This page last modified 1997 March 7th

Timmo's 4" f/5.35 Reflector

Polishing the mirror

Mirror grinding

Timmo ground the mirror on a disc cut from ordinary bathroom tile. I didn't keep a close enough eye on him, and the mirror was rough ground to about f/5 rather than the intended f/10! After discussing the relative merits, we decided to stick with the shorter telescope. This meant that we could not leave the mirror spherical, as I had intended, but that I had to figure it for him once he had polished it out.

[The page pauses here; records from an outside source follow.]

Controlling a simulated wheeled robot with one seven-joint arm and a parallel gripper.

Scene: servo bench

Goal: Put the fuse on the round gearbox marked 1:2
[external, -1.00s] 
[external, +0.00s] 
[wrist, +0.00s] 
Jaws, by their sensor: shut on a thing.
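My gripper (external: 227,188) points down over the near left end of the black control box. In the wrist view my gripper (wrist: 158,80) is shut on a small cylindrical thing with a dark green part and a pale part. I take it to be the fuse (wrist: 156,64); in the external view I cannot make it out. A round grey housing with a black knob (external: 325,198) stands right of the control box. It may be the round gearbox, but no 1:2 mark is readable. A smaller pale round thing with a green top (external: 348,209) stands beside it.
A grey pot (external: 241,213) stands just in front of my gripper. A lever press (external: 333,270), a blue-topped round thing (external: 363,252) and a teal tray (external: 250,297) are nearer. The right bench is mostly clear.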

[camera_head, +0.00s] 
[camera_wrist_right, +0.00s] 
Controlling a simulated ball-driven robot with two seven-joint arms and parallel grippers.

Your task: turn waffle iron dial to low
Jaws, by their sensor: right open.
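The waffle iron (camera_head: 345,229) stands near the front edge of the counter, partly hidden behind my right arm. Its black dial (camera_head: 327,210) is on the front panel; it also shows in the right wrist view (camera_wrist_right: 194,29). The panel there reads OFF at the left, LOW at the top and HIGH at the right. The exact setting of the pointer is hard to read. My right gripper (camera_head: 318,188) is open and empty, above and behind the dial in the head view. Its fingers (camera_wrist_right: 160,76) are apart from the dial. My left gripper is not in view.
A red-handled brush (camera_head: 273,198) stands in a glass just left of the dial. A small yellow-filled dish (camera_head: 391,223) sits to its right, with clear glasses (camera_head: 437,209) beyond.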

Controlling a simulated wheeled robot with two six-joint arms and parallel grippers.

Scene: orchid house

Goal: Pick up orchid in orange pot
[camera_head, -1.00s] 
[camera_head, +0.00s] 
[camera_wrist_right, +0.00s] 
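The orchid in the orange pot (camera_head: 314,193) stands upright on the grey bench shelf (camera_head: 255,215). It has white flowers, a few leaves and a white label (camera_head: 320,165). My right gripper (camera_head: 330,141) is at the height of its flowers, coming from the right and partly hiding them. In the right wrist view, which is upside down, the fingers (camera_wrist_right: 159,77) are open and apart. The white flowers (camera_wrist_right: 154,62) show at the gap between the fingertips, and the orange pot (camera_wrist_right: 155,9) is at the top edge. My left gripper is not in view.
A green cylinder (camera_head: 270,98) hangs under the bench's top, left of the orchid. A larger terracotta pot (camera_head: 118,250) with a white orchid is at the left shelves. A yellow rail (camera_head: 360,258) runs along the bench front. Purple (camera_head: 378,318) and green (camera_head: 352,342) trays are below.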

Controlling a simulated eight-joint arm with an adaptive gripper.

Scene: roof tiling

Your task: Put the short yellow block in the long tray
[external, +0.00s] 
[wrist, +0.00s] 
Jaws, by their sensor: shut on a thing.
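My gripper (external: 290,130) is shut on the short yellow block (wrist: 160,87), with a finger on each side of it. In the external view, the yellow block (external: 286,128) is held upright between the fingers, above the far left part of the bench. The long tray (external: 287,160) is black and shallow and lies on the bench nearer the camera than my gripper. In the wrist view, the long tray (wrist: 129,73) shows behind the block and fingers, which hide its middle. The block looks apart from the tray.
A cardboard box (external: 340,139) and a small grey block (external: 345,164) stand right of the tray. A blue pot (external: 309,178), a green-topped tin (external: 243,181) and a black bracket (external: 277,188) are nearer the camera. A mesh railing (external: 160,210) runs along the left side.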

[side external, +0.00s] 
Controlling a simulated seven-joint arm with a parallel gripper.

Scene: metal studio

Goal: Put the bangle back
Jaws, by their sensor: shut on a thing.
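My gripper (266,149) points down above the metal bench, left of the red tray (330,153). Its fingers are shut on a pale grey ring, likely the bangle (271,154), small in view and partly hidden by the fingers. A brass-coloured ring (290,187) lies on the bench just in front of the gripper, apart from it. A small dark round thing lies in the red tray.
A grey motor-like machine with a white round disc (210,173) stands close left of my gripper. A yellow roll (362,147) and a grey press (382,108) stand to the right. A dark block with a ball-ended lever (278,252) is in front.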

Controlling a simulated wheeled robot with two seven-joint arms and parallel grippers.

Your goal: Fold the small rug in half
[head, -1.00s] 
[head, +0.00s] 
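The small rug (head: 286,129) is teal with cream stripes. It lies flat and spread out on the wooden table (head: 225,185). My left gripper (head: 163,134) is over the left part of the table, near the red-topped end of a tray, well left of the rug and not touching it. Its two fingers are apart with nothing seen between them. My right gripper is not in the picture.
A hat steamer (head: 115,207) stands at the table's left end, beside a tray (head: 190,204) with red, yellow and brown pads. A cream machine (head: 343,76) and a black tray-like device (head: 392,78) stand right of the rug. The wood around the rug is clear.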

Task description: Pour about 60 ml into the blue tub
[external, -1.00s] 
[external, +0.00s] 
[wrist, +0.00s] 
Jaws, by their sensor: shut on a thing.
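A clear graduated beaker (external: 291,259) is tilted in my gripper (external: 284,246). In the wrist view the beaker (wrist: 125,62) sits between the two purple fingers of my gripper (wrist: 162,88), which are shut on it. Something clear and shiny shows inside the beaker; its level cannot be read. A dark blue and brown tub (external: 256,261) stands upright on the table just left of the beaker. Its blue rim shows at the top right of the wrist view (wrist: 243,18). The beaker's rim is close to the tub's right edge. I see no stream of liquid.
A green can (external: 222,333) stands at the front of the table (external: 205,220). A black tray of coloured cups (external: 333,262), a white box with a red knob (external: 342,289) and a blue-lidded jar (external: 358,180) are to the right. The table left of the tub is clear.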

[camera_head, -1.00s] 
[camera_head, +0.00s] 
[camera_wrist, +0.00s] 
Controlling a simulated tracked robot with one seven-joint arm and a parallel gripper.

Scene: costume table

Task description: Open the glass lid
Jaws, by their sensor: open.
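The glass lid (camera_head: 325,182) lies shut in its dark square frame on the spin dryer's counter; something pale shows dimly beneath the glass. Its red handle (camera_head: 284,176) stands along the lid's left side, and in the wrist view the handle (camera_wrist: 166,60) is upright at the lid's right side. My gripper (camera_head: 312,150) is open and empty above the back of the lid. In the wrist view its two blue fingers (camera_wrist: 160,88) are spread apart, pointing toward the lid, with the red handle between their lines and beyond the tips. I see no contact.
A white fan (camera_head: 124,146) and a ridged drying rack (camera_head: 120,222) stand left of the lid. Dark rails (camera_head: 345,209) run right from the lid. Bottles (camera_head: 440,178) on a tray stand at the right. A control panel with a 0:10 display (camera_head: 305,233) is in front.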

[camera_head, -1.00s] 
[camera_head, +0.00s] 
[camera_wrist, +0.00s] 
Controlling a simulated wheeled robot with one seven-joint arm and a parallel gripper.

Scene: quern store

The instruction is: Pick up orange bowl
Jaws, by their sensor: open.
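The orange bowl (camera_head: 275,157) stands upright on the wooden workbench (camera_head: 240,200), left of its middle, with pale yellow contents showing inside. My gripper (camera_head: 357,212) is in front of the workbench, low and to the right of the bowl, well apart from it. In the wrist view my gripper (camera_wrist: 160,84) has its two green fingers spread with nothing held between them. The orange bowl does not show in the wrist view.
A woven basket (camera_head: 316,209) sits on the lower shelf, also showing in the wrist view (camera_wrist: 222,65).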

We made the lap on a tool of dental plaster, as shown in the photograph.

The innards

Telescope innards

Some detail of the innards is visible here. One lesson from this photograph is the reflectivity of matte (flat) black paint. Despite looking jet black in ordinary light, the flashgun shows it to be quite reflective. Note, in particular, the light reflected off the mirror onto the side of the telescope.

Primary Cell

The mirror cell has the three adjusting bolts at the apices of an isosceles right-angled triangle. This makes collimation much easier than the usual equilateral triangle arrangement.

Secondary Stalk

The secondary holder is a single aluminium stalk. It has a slot to allow movement along the axis of the focuser and another one for movement along the tube. Other adjustments are made by bending the stalk -- kludgy, but it works.

Mounting

We constructed a tripod-mounted Dobsonian-type altaz mount. The bearings are plastic discs cut, with a hole-saw, from a chopping board, running on teflon pads. The altitude bearing is very light: you can blow the telescope to a different altitude. The half clothes-peg is for "clamping" it in altitude.

Tripod Mounting

Or, alternatively, it can be used as a "laptop". This means it can be taken out and "set up" very quickly. Timmo is much more intuitive than I when it comes to locating objects with it like this, without the finder.

Laptop mount

Also in this image, details of the finder-mounting are almost visible. The front pipe-bracket is a tight fit on the tube; the rear one has two adjusting screws at right angles. Elastic bands tension the finder against the adjusting screws. It is much easier to align than the bog-standard 3-screws-at-120° configuration.